According to Israel Hayom, Bar did not recommend the assassination of Hamas terrorists, rather only the neutralization of terrorist “incidents.”

The Cabinet on Thursday unanimously approved Israeli Prime Minister Benjamin Netanyahu’s proposal to fire Bar. The ISA director is set to conclude his position on April 10, “or when a permanent director is appointed—whichever comes first,” the Prime Minister’s Office said.

However, within hours of the Cabinet vote the High Court of Justice issued a temporary injunction preventing Bar’s removal. The order will remain in place up to April 8, by which time the highest court can hear the petitions that have been filed against the government’s move.

Thursday’s Cabinet resolution cited Netanyahu’s “persistent personal and professional distrust” of the Israel Security Agency head, deemed detrimental to both the government and the security service.
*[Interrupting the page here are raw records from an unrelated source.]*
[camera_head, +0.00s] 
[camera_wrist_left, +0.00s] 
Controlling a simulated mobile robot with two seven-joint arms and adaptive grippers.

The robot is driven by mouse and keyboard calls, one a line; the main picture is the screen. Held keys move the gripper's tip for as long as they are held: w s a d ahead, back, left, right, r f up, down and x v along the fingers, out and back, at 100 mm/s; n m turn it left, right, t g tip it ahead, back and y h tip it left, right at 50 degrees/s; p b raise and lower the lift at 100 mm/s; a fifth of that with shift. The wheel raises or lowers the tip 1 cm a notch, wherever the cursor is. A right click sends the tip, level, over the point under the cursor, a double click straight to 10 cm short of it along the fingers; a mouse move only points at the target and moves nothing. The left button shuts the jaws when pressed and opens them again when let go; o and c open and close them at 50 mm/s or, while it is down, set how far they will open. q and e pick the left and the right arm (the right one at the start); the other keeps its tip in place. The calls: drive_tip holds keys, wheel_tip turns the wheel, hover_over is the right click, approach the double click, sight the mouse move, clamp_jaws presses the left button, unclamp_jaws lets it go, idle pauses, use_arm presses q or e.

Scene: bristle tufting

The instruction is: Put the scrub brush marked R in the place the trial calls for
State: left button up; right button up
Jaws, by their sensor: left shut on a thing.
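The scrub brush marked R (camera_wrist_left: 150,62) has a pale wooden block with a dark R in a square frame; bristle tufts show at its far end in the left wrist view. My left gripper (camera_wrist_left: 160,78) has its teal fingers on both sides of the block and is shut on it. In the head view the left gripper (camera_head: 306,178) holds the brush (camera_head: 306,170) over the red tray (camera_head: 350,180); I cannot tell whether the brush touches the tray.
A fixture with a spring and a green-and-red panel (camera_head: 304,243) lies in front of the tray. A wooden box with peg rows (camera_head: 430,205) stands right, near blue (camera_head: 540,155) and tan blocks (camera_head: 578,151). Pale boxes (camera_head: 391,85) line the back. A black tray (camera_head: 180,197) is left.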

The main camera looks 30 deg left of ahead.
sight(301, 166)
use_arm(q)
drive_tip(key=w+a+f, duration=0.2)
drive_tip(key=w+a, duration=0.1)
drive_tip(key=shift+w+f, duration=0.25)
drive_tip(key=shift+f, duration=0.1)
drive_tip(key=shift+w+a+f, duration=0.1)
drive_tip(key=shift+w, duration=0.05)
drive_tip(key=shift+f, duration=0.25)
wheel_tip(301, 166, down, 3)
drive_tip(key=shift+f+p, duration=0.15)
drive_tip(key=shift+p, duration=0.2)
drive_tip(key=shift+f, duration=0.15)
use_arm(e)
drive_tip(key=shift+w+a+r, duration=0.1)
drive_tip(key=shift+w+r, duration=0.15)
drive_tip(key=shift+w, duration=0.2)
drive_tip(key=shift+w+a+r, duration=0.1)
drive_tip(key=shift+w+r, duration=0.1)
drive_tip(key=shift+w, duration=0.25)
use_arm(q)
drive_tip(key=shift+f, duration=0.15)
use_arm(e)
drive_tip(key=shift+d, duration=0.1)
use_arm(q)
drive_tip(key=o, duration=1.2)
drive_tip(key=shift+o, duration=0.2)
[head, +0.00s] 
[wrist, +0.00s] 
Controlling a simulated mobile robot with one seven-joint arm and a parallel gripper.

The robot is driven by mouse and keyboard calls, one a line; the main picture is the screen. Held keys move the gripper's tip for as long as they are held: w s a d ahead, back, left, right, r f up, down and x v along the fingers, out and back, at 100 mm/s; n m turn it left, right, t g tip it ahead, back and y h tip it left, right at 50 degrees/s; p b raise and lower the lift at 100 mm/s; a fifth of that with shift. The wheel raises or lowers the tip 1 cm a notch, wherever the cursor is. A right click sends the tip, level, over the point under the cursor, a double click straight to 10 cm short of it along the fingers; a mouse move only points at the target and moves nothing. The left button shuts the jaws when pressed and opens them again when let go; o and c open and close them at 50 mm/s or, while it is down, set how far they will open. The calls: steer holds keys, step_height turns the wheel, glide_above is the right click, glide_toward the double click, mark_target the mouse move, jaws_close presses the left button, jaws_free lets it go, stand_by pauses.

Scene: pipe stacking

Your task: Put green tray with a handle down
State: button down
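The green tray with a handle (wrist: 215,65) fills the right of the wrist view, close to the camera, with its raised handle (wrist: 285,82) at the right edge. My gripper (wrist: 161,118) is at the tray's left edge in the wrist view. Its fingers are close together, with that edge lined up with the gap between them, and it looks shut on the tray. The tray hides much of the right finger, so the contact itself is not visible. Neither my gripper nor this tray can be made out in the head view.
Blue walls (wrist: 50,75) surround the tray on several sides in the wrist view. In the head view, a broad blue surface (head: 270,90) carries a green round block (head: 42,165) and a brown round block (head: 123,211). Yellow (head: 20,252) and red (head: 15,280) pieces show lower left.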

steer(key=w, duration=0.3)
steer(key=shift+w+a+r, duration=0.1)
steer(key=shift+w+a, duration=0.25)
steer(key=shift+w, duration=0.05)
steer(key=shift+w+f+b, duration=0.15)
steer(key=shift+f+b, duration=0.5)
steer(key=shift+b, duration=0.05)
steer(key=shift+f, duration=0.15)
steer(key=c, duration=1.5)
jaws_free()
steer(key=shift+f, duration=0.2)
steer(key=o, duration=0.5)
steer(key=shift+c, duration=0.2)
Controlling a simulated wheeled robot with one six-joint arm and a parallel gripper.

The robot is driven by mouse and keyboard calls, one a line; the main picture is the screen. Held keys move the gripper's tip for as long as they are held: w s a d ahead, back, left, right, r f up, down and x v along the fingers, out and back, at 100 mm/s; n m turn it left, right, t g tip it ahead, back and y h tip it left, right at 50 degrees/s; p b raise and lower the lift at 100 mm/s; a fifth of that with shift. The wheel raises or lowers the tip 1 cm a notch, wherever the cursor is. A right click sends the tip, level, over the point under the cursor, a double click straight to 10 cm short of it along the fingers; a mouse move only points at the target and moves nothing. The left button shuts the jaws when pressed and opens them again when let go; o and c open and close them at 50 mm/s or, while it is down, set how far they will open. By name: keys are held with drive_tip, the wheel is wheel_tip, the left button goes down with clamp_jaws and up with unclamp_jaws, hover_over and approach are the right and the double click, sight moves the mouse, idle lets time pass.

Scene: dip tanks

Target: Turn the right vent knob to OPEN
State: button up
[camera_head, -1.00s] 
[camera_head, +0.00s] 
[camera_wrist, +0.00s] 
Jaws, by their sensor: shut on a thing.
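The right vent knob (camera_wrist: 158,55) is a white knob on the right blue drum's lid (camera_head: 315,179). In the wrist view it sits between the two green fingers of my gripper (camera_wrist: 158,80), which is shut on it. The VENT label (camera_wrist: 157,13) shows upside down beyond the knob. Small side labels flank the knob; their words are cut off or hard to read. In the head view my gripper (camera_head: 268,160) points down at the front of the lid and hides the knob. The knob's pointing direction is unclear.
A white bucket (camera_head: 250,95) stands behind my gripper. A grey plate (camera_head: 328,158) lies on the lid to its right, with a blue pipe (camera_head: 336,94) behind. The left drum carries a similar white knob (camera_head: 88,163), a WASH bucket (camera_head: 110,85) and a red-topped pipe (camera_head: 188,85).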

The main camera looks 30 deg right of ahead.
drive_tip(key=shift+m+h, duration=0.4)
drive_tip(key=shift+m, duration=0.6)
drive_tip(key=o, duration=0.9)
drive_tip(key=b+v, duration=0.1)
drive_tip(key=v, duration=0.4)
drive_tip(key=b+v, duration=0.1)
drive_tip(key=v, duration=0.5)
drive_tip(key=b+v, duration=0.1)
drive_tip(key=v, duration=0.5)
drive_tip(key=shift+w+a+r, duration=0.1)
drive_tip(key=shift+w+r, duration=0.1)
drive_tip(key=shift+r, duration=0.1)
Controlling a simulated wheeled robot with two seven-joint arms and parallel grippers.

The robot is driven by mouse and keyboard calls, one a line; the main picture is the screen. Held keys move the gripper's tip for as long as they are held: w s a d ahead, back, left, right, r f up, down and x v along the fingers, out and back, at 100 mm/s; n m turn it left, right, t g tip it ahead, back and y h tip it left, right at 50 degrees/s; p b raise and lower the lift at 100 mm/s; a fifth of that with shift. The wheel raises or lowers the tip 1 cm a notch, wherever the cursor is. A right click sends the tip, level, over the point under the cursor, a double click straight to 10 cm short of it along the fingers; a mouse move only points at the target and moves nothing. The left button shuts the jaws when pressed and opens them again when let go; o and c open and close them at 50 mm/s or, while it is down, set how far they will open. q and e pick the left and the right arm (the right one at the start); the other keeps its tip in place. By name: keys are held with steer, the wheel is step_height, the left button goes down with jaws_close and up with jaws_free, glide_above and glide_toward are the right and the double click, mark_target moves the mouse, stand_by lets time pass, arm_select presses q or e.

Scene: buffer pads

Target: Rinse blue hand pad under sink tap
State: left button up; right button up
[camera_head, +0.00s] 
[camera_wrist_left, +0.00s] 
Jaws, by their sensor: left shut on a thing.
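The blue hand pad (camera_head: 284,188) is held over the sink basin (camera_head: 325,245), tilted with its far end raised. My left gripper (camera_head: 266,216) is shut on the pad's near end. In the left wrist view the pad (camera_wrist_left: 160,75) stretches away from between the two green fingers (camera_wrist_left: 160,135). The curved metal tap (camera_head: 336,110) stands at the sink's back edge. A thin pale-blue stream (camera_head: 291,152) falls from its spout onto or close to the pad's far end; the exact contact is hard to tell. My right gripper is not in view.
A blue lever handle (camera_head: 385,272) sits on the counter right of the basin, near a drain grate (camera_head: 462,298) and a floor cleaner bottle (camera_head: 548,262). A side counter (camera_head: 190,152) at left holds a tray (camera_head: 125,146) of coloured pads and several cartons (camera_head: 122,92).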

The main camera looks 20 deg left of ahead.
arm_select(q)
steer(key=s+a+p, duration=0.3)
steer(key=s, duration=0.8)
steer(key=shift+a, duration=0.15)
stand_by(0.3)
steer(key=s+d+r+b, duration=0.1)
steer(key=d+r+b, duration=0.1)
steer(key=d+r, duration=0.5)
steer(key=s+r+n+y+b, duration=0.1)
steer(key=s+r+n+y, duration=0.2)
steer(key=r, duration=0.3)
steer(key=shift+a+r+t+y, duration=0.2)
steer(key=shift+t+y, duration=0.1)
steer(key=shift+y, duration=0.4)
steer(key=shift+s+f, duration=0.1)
Ahead of Thursday night’s vote, the agency released a letter Bar had sent to the Cabinet ripping its “unfounded claims,” which he described as “nothing more than a cover for extraneous and fundamentally invalid motives designed to disrupt the ability of the Shin Bet to fulfill its role.”

In the missive, Bar claimed he issued “countless” warnings to Israel’s political echelon leading up to the Oct. 7 massacre, adding that his professional opinions were not always accepted by the Cabinet.

In a response to Israel Hayom on Tuesday, the Shin Bet blasted the report as “selective leaks from classified files, as part of an attempt to present the public with a partial picture that does not faithfully reflect the assessments and recommendations of the Shin Bet before Oct. 7.”

The organization said it would “continue to operate with mamlachtiut [statesmanship], not through leaks of classified materials to the media,” and called for “the circumstances related to the outbreak of the war to be investigated by a commission of inquiry in order to reach the truth.”